Dear, dear friends Rosy and Alan piloted one of the few vehicles out on the roads, braving the snow to pick me up at the airport, and delivering me to the infirmary, waiting with me, bringing me home to Dad’s place……… At a horrible time like this, how fantastic it is to have such good friends who drop everything for you, take control. I am very, very lucky!Friday 13th February
I arrived back home at the beginning of the week, and will be heading back out again soon, in the hope of bringing Le Papa back here for a bit of healing mountain air.
He is already complaining that he is bored, but I knew for sure that he was seriously on the mend when he asked me if I had put weight on my face and suggested I shouldn’t have eaten the two Cadbury’s cream egg whose tell tale snail trail was still sticking guiltily to both sides of my mouth !!
Well yes Dad, I have put on a kilo or two actually.
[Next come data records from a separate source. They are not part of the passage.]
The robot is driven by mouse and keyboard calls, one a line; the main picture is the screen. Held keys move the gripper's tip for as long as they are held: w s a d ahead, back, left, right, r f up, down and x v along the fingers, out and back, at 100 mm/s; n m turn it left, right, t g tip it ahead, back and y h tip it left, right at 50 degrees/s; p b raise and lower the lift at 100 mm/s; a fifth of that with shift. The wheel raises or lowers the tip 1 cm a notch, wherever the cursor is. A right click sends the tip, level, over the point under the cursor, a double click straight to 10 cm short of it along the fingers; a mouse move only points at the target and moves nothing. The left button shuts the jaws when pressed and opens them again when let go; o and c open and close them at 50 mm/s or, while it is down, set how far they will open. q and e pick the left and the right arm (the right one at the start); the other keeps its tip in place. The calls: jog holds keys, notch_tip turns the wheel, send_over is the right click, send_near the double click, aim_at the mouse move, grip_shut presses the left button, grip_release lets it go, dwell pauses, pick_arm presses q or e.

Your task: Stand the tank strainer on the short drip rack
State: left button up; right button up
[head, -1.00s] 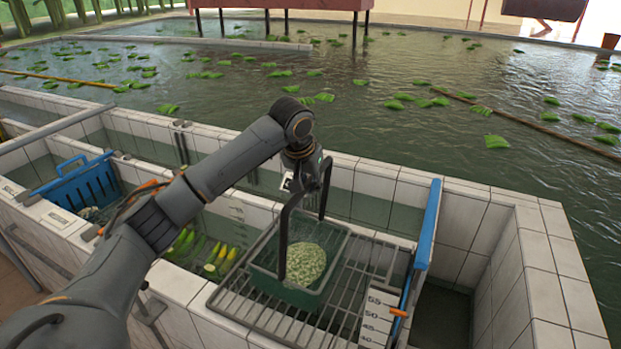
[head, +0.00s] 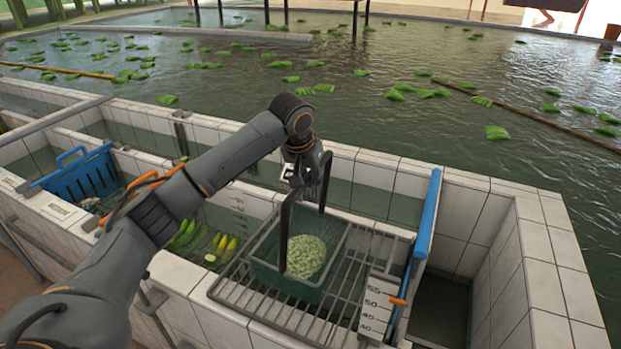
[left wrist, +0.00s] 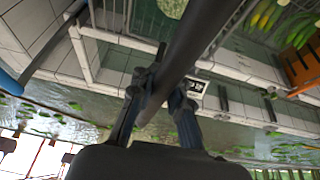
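The tank strainer is a dark green open tray (head: 272,275) with a tall black handle (head: 284,240) and a heap of pale green bits (head: 305,257) in it. It looks level over the left part of the metal-barred drip rack (head: 345,305); I cannot tell whether its underside touches the bars. My left gripper (head: 306,181) is at the top of the handle, above the tray. In the left wrist view the handle bar (left wrist: 192,50) runs between the fingers (left wrist: 160,92), which look shut on it. My right gripper is not in view.
A blue slotted basket (head: 80,182) hangs at the left in a tiled tank. Green and yellow fruit (head: 222,247) float left of the rack. A blue bar (head: 427,215) and a numbered scale plate (head: 376,303) stand at the rack's right. Tiled walls (head: 560,290) border the tanks.

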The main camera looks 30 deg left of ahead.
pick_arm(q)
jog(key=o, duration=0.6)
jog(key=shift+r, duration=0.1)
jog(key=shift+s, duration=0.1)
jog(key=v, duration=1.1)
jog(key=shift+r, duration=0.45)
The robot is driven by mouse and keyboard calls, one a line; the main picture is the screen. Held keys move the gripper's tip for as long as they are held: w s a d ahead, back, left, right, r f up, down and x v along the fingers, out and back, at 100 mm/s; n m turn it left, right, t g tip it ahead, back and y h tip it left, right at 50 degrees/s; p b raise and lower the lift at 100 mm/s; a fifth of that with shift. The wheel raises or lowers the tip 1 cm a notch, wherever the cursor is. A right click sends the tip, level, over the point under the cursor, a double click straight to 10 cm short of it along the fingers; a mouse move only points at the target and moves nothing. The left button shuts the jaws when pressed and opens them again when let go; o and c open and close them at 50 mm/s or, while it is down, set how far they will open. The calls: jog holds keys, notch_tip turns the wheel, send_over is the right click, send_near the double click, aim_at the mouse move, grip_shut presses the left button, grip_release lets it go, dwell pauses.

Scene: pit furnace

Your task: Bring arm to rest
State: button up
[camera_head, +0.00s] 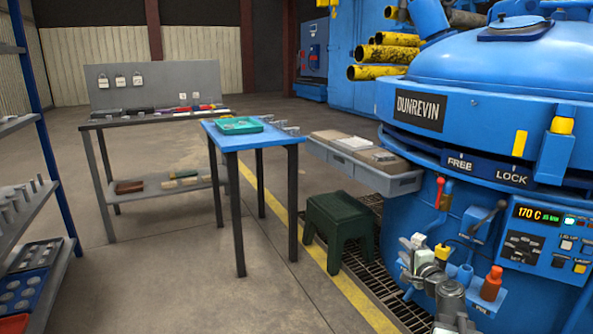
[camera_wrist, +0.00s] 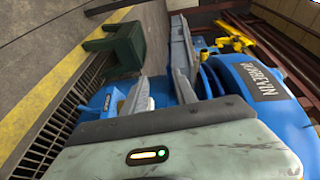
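My gripper (camera_wrist: 161,88) shows in the wrist view. Its two pale fingers stand apart with a gap between them, and I see nothing held. The grey-green wrist housing (camera_wrist: 215,150) with a small lit indicator fills the bottom of that view. Beyond the fingers are the blue furnace (camera_wrist: 225,75) and grey bins (camera_wrist: 181,50), seen tilted.
The blue furnace (camera_head: 480,80) fills the right side, its panel reading 170 C. A blue table (camera_head: 255,138) holds a teal tray (camera_head: 239,125). Shelves (camera_head: 35,215) stand left.

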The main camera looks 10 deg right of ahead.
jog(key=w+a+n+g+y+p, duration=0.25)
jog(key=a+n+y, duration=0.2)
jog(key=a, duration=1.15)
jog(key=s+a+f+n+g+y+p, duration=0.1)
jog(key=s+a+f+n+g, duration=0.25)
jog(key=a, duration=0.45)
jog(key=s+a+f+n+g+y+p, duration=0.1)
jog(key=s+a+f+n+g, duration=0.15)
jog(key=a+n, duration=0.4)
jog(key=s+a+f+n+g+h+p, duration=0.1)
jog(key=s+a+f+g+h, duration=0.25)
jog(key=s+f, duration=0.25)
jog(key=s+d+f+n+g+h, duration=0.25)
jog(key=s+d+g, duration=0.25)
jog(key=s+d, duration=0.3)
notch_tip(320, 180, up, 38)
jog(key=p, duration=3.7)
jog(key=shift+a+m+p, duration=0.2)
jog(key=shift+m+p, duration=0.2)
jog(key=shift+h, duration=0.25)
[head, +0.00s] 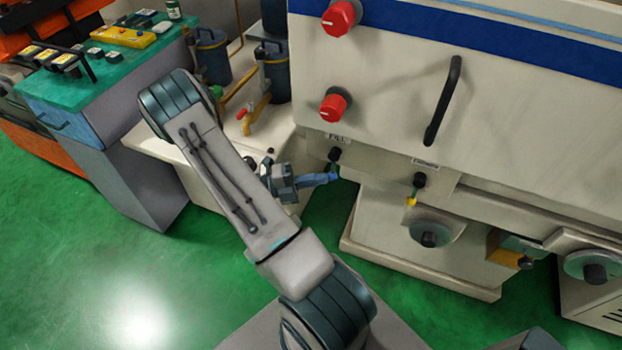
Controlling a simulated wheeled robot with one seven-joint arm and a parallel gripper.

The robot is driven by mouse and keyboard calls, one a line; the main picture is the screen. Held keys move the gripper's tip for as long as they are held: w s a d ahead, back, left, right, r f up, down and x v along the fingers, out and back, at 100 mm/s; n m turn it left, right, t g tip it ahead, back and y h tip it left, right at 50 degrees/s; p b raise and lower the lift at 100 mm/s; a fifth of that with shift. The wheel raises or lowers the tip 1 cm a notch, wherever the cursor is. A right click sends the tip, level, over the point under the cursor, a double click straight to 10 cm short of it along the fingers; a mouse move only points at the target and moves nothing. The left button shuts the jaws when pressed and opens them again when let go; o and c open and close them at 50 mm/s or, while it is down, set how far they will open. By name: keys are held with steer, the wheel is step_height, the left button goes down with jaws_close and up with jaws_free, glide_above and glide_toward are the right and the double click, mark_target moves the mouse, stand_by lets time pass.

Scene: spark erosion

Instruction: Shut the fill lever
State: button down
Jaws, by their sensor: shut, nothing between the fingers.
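The fill lever (334,156) has a dark knob and sits under a small label that appears to read "FILL", on the lower edge of the cream machine (390,135). A short thin part hangs below the knob. My gripper (335,176) is shut and empty, with its blue fingers pointing right. Its tips are just below the knob, at or very near the hanging part. I cannot tell whether they touch. The fingers partly hide the lever's lower end.
A second dark-knobbed lever (419,181) with a yellow tip is to the right under its own label. A black handle (443,101) and red knobs (335,105) are above. A yellow pipe (257,113) is behind my arm. Green floor (80,270) is open at left.

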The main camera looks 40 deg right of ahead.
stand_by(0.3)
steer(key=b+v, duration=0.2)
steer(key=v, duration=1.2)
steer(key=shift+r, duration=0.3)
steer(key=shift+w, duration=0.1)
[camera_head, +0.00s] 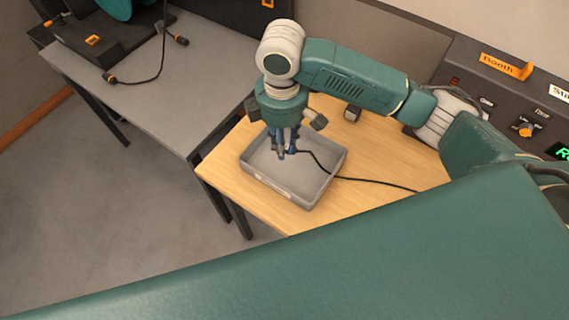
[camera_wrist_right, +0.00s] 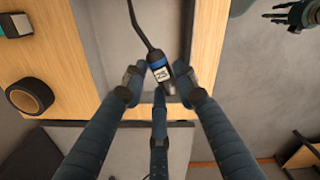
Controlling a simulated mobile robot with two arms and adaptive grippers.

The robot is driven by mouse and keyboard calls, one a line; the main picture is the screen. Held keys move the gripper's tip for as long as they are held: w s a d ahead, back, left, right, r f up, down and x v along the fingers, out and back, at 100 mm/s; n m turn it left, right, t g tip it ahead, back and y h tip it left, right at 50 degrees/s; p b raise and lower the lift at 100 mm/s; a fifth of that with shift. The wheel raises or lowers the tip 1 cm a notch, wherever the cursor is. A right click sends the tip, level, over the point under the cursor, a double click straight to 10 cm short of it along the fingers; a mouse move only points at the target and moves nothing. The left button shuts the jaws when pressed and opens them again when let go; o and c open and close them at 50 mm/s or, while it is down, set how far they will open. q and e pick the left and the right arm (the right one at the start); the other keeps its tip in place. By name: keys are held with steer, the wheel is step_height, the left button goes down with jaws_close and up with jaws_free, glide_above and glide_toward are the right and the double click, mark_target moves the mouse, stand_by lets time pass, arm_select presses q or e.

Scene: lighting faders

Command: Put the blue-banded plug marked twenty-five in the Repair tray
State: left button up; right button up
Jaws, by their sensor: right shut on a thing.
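The plug (camera_wrist_right: 160,72) is black with a blue band and a white label whose number is too small to read surely. My right gripper (camera_head: 281,152) points down over the grey tray (camera_head: 331,172) in the head view. In the right wrist view its fingers (camera_wrist_right: 158,84) are shut around the plug. The plug is within the tray's outline; I cannot tell if it touches the tray's floor. The tray's front label is unreadable. A small teal and dark shape at the wrist view's top right looks like my left gripper (camera_wrist_right: 288,14); its fingers are unclear.
The tray stands on a wooden table (camera_head: 385,150). A black cable (camera_head: 372,183) runs right from the plug over the tray's rim. A tape-like roll (camera_wrist_right: 33,96) and a small block (camera_head: 353,113) lie beside the tray. A grey table (camera_head: 165,100) stands left, a control panel (camera_head: 510,105) right.

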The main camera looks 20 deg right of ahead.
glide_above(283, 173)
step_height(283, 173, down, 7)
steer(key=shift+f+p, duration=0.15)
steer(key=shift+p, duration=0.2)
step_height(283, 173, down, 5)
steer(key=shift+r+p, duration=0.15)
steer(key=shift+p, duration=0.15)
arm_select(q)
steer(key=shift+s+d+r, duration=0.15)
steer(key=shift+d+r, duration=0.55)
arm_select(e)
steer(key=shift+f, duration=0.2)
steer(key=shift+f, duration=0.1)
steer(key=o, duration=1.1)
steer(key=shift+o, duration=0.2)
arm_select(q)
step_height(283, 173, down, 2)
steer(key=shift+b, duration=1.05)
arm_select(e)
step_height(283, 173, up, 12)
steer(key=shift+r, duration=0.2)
Pneumonia certainly hasn’t dulled your observational skills!
I arrived back from a cold, snowy day in Leeds to a mild Girona evening, but the past couple of days have been blowing an icy Tramontane around our ankles and it is decidedly chilly out there. There can be no doubt that this is the coldest winter we have had here since we arrived in 2003, but knowing the superb springtime that crouches just around the corner, a few windy or rainy days don’t get me down at all – in fact, I enjoy a good excuse to stay in, drink Heinz tomato soup, and catch up with P-O Life.
Olivier and I braved the elements yesterday and took a walk in the ‘domaine de Réart’ a spaghetti of forest tracks just below Llauro which had us baffled last time we walked there, and turned an intended short and brisk morning walk into a three hour nature ramble. If you want a walk with superb views, which you can tailor to your needs, choosing a circuit that is as short or as long as you wish, depending on your map reading skills, I would really recommend this area.
No really tough climbs, tho’ some easy uphill, on forest paths and tracks which take you through a variety of terrain, from orange clay-like precipices to pine and mimosa.
And yes! The mimosa is out! It is so lovely – a magnificent splash of yellow-gold everywhere you look. Love it, love it, love it! Its blossoms bring with them such hope; at a time when the backcloth is still stark and cold, it seems to be saying “Get ready for a springtime explosion of warmth and colour – it’s on its way!”
Quite disappointing to see so many eucalyptus trees having such a hard time. (see rather poor photos as my camera was on a day off ie lost again so I had to use my mobile) I had heard about it but only really noticed it for the first time on this walk.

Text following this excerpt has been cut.